Nous mobiliser collectivement, faire de la pédagogie et expliquer :

- Que les mesures envisagées ne constituent en rien une économie, mais un détournement de ressource fiscale : En effet l'impôt continuera à être payé par les entreprises, mais au lieu d'être affecté en totalité aux CCI (comme le stipule les avis d’imposition) pour conduire des actions bénéficiant à ces mêmes entreprises, une partie en sera détournée au profit du budget de l'Etat dans l’opacité la plus totale.

 - Que nous sommes favorables à une diminution de la dépense et de la dette publique, que nous y avons déjà contribué, 10% de baisse de ressource fiscale déjà réalisée sur la période 2010 à 2012, et que nous sommes encore prêts à le faire.

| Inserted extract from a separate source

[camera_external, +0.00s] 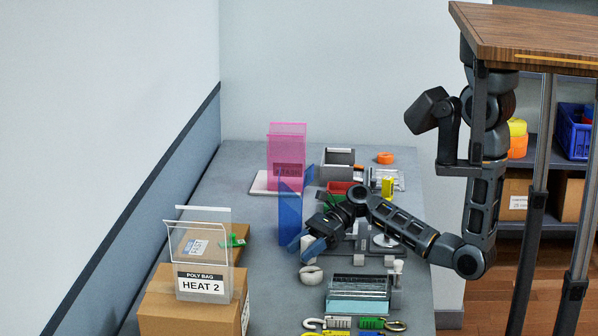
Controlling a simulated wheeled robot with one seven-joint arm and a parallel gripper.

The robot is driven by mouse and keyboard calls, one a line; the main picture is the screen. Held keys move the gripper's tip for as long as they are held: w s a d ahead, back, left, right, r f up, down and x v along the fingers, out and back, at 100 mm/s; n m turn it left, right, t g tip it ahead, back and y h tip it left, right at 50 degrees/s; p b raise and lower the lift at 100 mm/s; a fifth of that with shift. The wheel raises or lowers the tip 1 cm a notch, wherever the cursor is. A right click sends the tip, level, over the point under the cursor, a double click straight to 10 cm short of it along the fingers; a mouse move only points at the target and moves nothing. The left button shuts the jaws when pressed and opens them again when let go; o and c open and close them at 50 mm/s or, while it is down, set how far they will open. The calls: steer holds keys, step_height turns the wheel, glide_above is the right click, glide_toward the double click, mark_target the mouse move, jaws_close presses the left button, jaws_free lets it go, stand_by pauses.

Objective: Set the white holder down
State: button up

Notre réseau a ainsi proposé au gouvernement de contribuer de manière exceptionnelle en 2014 à hauteur de 140 millions d'€, et de s'engager à une baisse des taux pour les années à venir, afin que les entreprises bénéficient d'une baisse de la pression fiscale.

 - Mais il est nécessaire, en contrepartie, que nous puissions retrouver l'autonomie et la responsabilité fiscale par la suppression du plafonnement dont nous sommes l’objet : cette ressource fiscale propre est un impôt payé par les entreprises, pour les entreprises et géré par elle, il garantit l’efficacité et la neutralité de nos actions ainsi que la capacité d’expression du « Parlement des Entreprises »  que sont les CCI.